To the uninitiated and uninformed, the term “blaxploitation” may conjure up images of Pam Greer kicking ass in skin tight jumpsuits or Black Frankenstein’s unforgettable tagline, “To stop this mutha, takes one bad brutha!” However, Sam Greenlee’s film, “The Spook Who Sat By the Door,” once described by Jonathan Rosenbaum as the “most radical of the blaxploitation films of the 70s,” and a new addition to SAIC’s Flaxman Library, is instead seen by some as a powerful revolutionary film.

Because “Spook’s” radical style and polished political message distinguish it from other works in the blaxploitation genre, many find Rosenbaum’s categorization of the film as blaxploitation misleading. I posed the question to Dr. Novotny Lawrence, Associate Professor of Race, Media and Popular Culture at SIU Carbondale. “I don’t think that ‘Spook’ is a blaxploitation film,” Lawrence said. “I refer to it as a revolutionary film. Certainly, the popularity of blaxploitation cinema played a role in getting it made and into theaters; however, it is a gritty picture about gaining freedom by revolting against the U.S.’s racist hierarchy. While blaxploitation films include commentary about the African American experience, they were made more for entertainment value and rely much more upon sensationalism.”

The film’s complex rendering of the African American experience makes for an uneasy association with a canon of work haunted by the specter of sensationalism and stereotype. I asked Dr. Christopher Sieving, an Assistant Professor at Georgia University and specialist in film history and analysis, whether he thought that the association between “Spook” and blaxploitation’s use of racial stereotype could in any way limit discussion of the film. “I think the constructive and potentially subversive use of racial stereotype by black filmmakers is largely under-theorized, especially with regard to this era of film history,” he responded. “The very title of Greenlee/Dixon’s film, with its rich double entendre, already signals to the viewer a highly self-conscious strategy of irony with regard to stereotypes.”

As one may surmise, the federal and local governments of the late sixties and early seventies did not wholeheartedly embrace Greenlee’s radical articulation of Black pride and empowerment. The film was targeted by the FBI and sporadically ran in theaters for less than a year.
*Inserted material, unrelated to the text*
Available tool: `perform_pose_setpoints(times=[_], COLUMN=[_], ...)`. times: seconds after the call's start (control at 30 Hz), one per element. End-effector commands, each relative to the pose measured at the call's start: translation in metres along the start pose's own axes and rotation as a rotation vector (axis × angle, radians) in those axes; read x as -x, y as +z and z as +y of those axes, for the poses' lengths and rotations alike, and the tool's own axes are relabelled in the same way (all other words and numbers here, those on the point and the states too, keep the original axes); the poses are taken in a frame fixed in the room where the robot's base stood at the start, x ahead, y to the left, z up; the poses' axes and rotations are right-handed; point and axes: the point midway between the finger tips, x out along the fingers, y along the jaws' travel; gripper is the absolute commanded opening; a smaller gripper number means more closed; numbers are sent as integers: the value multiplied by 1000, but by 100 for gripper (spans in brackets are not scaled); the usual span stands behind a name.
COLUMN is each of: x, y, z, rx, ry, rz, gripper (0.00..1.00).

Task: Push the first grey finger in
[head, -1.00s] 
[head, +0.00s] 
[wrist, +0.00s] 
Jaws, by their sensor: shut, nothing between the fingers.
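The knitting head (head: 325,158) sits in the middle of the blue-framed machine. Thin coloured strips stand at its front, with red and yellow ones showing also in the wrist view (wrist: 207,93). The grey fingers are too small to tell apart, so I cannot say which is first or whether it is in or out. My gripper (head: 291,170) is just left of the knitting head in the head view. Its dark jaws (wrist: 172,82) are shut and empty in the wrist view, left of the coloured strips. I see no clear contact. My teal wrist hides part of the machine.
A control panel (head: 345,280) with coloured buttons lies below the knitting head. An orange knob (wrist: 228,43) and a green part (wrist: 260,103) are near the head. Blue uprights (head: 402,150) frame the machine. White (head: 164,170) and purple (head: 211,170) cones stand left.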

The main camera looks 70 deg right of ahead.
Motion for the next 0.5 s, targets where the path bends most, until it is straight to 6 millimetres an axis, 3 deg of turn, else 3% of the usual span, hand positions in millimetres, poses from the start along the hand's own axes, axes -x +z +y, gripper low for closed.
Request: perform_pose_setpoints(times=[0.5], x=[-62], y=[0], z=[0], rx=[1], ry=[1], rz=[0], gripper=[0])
The city of Chicago effectively stonewalled the film’s production through red tape and permit denials. Due to various silencing attempts by authorities, the scenes that required imagery from the city’s South Side were shot in secret with handheld cameras — an amalgamation of guerrilla realism and aesthetics. The filmmakers overcame these obstacles, Dr. Sieving noted that “without ‘Spook’s’ technical polish and formal familiarity, United Artists would likely not have been interested, and the film would have never played in commercial theaters and thus never reached an audience that needed to be radicalized.” In addition to the issues faced during the film’s creation, Greenlee’s novel published earlier in 1969 was ignored by the literati of the age and only reached a broader audience through the efforts of an independent British publishing house.

Greenlee’s work earns its respect from film historians with an original and inventive plot. “Spook” begins with a senator attempting to bolster his popularity with African-American voters by targeting the CIA for racially discriminatory hiring, hoping to divert attention from his own shoddy record of decisions regarding civil rights. The senator’s political posturing effectively forces the CIA to implement an affirmative action program. Amongst the possible candidates is our protagonist, Dan Freeman. Greenlee gives Freeman an unobtrusive and quiet demeanor, masking a complex, intelligent man with a far-reaching agenda — Black empowerment through the revitalization of Afro-centric culture and heritage, with recognition and resistance to the racist white power structures of the day. In this case, recognition and resistance must be taken to mean the “defeat of through guerilla warfare and tactical urban combat.”